— Start of DATA TO PROCESS —
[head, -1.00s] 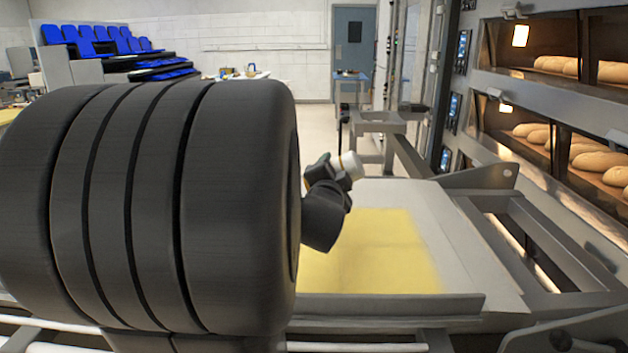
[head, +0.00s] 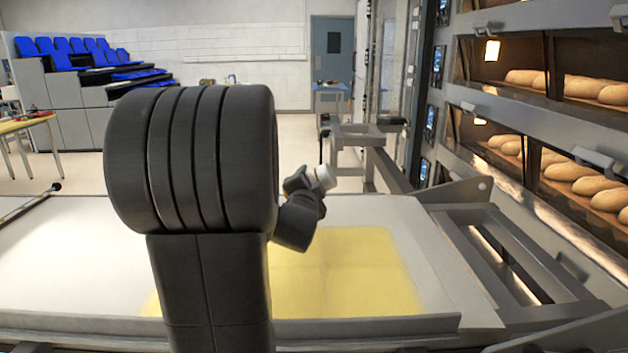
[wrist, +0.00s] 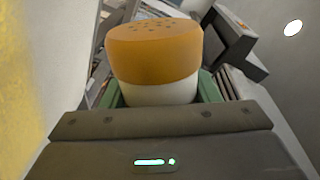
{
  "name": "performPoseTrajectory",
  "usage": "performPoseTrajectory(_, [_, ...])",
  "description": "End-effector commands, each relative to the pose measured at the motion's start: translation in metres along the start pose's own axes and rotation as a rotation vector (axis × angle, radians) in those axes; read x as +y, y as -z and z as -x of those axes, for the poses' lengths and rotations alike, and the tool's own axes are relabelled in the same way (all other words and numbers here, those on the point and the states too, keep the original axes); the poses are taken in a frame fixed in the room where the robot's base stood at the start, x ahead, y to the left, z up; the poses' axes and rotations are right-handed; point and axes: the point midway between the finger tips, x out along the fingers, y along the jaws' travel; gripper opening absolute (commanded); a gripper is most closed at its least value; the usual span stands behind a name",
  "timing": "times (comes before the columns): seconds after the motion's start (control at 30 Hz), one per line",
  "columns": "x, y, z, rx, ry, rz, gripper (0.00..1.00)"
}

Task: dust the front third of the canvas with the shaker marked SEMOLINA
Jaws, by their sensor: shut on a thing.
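The shaker (wrist: 155,52) has an orange cap with small holes and a white body. In the head view the shaker's pale end (head: 326,177) sticks out of my gripper (head: 299,183), tilted, above the canvas. My gripper's green jaws also show in the wrist view (wrist: 209,88), shut around the white body. No marking on the shaker can be read. The pale canvas (head: 60,262) lies on the loader below, with a large yellow dusted patch (head: 345,275) to the right of my arm. My arm hides part of the canvas and of the patch's left side.
Deck ovens with loaves (head: 585,185) stand close on the right. A grey metal frame (head: 490,250) lies between canvas and ovens. A raised lip (head: 370,326) runs along the canvas's near edge. A table (head: 28,123) stands at the far left.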

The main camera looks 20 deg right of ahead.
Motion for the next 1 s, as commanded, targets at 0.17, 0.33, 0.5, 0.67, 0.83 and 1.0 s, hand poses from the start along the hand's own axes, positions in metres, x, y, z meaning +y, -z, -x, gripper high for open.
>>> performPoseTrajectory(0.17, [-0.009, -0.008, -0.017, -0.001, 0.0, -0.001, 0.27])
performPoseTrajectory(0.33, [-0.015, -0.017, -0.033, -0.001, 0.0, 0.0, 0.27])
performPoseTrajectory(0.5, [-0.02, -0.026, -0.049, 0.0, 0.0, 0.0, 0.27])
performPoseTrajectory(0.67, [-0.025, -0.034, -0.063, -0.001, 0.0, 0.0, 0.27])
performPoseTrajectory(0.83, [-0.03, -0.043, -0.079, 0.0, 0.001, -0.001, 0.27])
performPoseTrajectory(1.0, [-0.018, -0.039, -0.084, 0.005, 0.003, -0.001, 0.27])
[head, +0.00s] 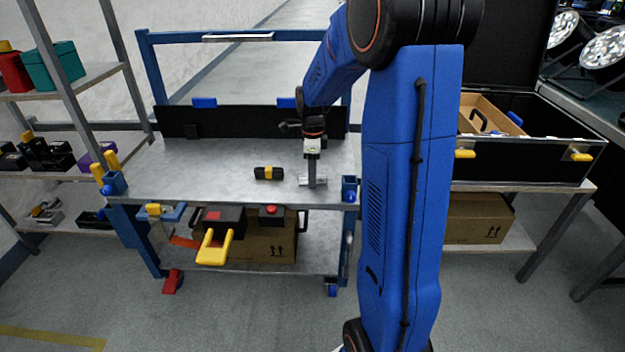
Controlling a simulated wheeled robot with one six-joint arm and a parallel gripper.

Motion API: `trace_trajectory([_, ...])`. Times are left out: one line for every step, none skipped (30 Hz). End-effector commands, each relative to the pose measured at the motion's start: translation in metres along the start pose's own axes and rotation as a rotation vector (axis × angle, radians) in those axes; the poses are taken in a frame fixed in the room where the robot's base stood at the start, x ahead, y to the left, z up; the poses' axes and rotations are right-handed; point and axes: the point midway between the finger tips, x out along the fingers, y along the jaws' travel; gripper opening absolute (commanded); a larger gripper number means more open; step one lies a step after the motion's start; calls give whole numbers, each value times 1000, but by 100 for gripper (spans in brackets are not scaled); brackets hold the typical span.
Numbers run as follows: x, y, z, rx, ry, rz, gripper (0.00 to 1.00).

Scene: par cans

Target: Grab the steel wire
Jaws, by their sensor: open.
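My gripper (313,183) points down over the right part of the grey cart top, close to its front edge. Its jaws are open, and they look small and grey against the grey metal. I cannot make out a steel wire for certain. A thin pale grey shape around the fingertips blends with the jaws, and I cannot tell whether part of it is wire. A small black block with a yellow band (268,173) lies on the cart top just left of my gripper, apart from it.
The cart (215,160) has a black back panel (230,122) and blue posts. Its lower shelf holds a cardboard box (275,247) and a yellow-handled tool (214,247). A shelf rack stands at left. An open black case (520,160) stands at right. The cart top's left half is clear.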

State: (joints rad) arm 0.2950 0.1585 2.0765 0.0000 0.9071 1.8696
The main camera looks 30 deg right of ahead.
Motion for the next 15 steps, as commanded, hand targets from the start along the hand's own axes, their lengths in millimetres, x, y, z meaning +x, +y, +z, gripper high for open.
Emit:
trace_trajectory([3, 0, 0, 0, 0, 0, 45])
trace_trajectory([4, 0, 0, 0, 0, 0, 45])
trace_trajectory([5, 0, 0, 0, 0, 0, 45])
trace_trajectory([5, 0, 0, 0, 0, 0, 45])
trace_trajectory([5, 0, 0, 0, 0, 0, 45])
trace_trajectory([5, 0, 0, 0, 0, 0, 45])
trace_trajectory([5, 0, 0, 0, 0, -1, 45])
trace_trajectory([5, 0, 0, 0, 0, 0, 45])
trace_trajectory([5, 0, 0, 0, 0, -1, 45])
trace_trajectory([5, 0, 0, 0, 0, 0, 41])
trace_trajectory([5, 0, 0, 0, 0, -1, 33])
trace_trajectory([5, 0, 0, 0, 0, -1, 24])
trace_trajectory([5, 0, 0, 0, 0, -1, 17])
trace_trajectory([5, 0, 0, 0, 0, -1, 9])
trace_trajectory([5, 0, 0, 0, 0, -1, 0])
— End of DATA TO PROCESS —
PROMPT =
Your copy should match the records word for word, with the pictures removed.

EXERCISE RESULT =
[head, -1.00s] 
[head, +0.00s] 
[wrist, +0.00s] 
{
  "name": "performPoseTrajectory",
  "usage": "performPoseTrajectory(_, [_, ...])",
  "description": "End-effector commands, each relative to the pose measured at the motion's start: translation in metres along the start pose's own axes and rotation as a rotation vector (axis × angle, radians) in those axes; read x as +y, y as -z and z as -x of those axes, for the poses' lengths and rotations alike, and the tool's own axes are relabelled in the same way (all other words and numbers here, those on the point and the states too, keep the original axes); the poses are taken in a frame fixed in the room where the robot's base stood at the start, x ahead, y to the left, z up; the poses' axes and rotations are right-handed; point and axes: the point midway between the finger tips, x out along the fingers, y along the jaws' travel; gripper opening absolute (commanded); a gripper is most closed at its least value; the usual span stands behind a name",
  "timing": "times (comes before the columns): seconds after the motion's start (control at 30 Hz), one per line",
  "columns": "x, y, z, rx, ry, rz, gripper (0.00..1.00)"
}

Task: dust the front third of the canvas with the shaker marked SEMOLINA
Jaws, by their sensor: shut on a thing.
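The shaker (wrist: 155,52) has an orange cap with small holes and a white body. In the head view the shaker's pale end (head: 326,177) sticks out of my gripper (head: 299,183), tilted, above the canvas. My gripper's green jaws also show in the wrist view (wrist: 209,88), shut around the white body. No marking on the shaker can be read. The pale canvas (head: 60,262) lies on the loader below, with a large yellow dusted patch (head: 345,275) to the right of my arm. My arm hides part of the canvas and of the patch's left side.
Deck ovens with loaves (head: 585,185) stand close on the right. A grey metal frame (head: 490,250) lies between canvas and ovens. A raised lip (head: 370,326) runs along the canvas's near edge. A table (head: 28,123) stands at the far left.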

The main camera looks 20 deg right of ahead.
Motion for the next 1 s, as commanded, targets at 0.17, 0.33, 0.5, 0.67, 0.83 and 1.0 s, hand poses from the start along the hand's own axes, positions in metres, x, y, z meaning +y, -z, -x, gripper high for open.
>>> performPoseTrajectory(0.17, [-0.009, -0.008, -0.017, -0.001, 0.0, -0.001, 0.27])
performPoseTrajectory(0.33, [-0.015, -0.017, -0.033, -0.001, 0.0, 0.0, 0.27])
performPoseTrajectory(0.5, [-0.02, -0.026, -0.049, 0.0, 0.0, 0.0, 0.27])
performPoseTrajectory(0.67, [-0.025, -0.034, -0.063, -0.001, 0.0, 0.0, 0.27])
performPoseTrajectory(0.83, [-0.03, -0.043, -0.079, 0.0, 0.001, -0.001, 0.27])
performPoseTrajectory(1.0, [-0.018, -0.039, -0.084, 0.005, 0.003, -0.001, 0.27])
[head, +0.00s] 
Controlling a simulated wheeled robot with one six-joint arm and a parallel gripper.

Motion API: `trace_trajectory([_, ...])`. Times are left out: one line for every step, none skipped (30 Hz). End-effector commands, each relative to the pose measured at the motion's start: translation in metres along the start pose's own axes and rotation as a rotation vector (axis × angle, radians) in those axes; the poses are taken in a frame fixed in the room where the robot's base stood at the start, x ahead, y to the left, z up; the poses' axes and rotations are right-handed; point and axes: the point midway between the finger tips, x out along the fingers, y along the jaws' travel; gripper opening absolute (commanded); a larger gripper number means more open; step one lies a step after the motion's start; calls give whole numbers, each value times 1000, but by 100 for gripper (spans in brackets are not scaled); brackets hold the typical span.
Numbers run as follows: x, y, z, rx, ry, rz, gripper (0.00 to 1.00).

Scene: par cans

Target: Grab the steel wire
Jaws, by their sensor: open.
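My gripper (313,183) points down over the right part of the grey cart top, close to its front edge. Its jaws are open, and they look small and grey against the grey metal. I cannot make out a steel wire for certain. A thin pale grey shape around the fingertips blends with the jaws, and I cannot tell whether part of it is wire. A small black block with a yellow band (268,173) lies on the cart top just left of my gripper, apart from it.
The cart (215,160) has a black back panel (230,122) and blue posts. Its lower shelf holds a cardboard box (275,247) and a yellow-handled tool (214,247). A shelf rack stands at left. An open black case (520,160) stands at right. The cart top's left half is clear.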

State: (joints rad) arm 0.2950 0.1585 2.0765 0.0000 0.9071 1.8696
The main camera looks 30 deg right of ahead.
Motion for the next 15 steps, as commanded, hand targets from the start along the hand's own axes, their lengths in millimetres, x, y, z meaning +x, +y, +z, gripper high for open.
Emit:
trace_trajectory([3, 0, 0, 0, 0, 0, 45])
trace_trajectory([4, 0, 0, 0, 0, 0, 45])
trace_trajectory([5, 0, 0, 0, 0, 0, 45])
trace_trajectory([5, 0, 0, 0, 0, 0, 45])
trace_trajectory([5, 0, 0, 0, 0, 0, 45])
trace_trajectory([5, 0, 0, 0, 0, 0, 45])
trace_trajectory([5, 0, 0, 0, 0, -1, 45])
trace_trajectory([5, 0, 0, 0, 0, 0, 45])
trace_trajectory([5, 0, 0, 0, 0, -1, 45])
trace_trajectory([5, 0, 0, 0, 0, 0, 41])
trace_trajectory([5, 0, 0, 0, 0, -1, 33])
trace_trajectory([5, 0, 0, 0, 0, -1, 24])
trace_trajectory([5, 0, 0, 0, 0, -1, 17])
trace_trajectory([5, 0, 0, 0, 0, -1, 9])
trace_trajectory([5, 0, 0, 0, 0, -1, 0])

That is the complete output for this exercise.